Thomas Hobbes and John Locke: Using Enlightenment Philosophy to Teach Civil Rights and Civil Liberties

byJustin Boucher

This unit makes use of the works of Thomas Hobbes and John Locke as a means of approaching the concepts of civil rights and civil liberties. The students read and critique the works of these men through the philosophers' own quotes. This gives the students the opportunity to work with the actual language of these philosophers, without having to read long passages of their work.

The unit touches upon the English Civil War as well as the background of both men to illustrate the kind of dichotomy that can exist between two points of view forged in similar circumstances. This dichotomy allows for the comparison of the two men in terms of their experiences and their work, thus opening new levels of understanding to the students.

The unit is designed to be taught to 9th grade World Civilizations students, but could be applicable in many History or English classes. This unit deals in part with the origins of our modern civil rights and liberties in America, and therefore could be applicable as well in a government class.
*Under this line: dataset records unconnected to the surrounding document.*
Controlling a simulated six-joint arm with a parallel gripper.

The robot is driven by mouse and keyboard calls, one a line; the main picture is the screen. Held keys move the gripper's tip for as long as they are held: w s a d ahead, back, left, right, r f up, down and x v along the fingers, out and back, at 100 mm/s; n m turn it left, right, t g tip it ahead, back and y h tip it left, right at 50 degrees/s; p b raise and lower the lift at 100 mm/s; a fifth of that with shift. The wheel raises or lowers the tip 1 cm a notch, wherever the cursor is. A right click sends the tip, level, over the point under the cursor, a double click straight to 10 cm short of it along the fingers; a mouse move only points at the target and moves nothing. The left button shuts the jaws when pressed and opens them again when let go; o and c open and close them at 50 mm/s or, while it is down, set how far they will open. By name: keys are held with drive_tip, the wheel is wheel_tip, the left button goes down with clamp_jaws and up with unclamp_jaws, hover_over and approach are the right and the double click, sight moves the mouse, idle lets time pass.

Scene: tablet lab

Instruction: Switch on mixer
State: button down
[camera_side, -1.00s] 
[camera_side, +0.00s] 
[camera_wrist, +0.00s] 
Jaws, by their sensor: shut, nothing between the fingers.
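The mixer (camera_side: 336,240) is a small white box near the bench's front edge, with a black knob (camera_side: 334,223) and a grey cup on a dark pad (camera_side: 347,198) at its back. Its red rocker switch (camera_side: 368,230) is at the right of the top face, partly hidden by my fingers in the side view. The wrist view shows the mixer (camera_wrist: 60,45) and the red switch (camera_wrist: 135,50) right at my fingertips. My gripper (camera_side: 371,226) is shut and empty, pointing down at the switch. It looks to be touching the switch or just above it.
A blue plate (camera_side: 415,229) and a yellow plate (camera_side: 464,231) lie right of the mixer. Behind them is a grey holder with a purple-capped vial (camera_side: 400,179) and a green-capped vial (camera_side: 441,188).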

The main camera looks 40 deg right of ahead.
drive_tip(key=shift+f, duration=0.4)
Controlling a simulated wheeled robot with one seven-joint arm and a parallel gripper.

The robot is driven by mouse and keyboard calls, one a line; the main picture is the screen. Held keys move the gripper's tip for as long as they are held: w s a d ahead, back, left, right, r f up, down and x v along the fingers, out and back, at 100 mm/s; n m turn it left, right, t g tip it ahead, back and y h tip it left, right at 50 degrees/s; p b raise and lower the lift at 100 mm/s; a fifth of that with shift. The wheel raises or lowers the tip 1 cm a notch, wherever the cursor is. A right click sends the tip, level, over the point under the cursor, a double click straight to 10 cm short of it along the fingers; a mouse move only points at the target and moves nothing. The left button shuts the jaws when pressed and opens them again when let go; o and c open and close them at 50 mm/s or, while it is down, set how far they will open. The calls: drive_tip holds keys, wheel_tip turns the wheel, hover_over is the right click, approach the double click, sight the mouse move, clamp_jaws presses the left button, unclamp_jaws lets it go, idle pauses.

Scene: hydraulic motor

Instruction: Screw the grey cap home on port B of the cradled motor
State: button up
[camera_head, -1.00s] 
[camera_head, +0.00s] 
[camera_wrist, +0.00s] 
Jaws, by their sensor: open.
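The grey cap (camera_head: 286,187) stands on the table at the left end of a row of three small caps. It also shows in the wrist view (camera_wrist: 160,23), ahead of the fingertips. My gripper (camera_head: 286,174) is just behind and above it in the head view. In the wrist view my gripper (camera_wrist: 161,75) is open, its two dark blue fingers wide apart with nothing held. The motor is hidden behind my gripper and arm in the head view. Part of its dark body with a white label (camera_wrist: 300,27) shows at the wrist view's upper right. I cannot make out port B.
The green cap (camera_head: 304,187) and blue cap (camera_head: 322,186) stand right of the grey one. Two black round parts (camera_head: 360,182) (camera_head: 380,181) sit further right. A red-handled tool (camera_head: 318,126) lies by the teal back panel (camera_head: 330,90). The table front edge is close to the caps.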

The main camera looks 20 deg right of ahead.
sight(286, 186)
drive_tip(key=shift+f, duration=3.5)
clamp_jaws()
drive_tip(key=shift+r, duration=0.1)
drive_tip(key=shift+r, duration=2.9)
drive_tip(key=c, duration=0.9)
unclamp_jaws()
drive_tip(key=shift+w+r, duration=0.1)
(Recommended for Social Studies and History, grades 9-12.)


Comments (1)

    Cheree Marie Charmello-Andrews (Pittsburgh Gifted Center, Pittsburgh, PA)
    Subject taught: Gifted Education: Writing and Technology, Grade: 8
    Wow! Thank you!
    Thank you so much for creating this unit in such an easily-usable manner. Not only did I enjoy reading it, but I found it to be a perfect blend of content and strategy! I plan to use several of your ideas in my 2017-2018 Philosophy 101 class.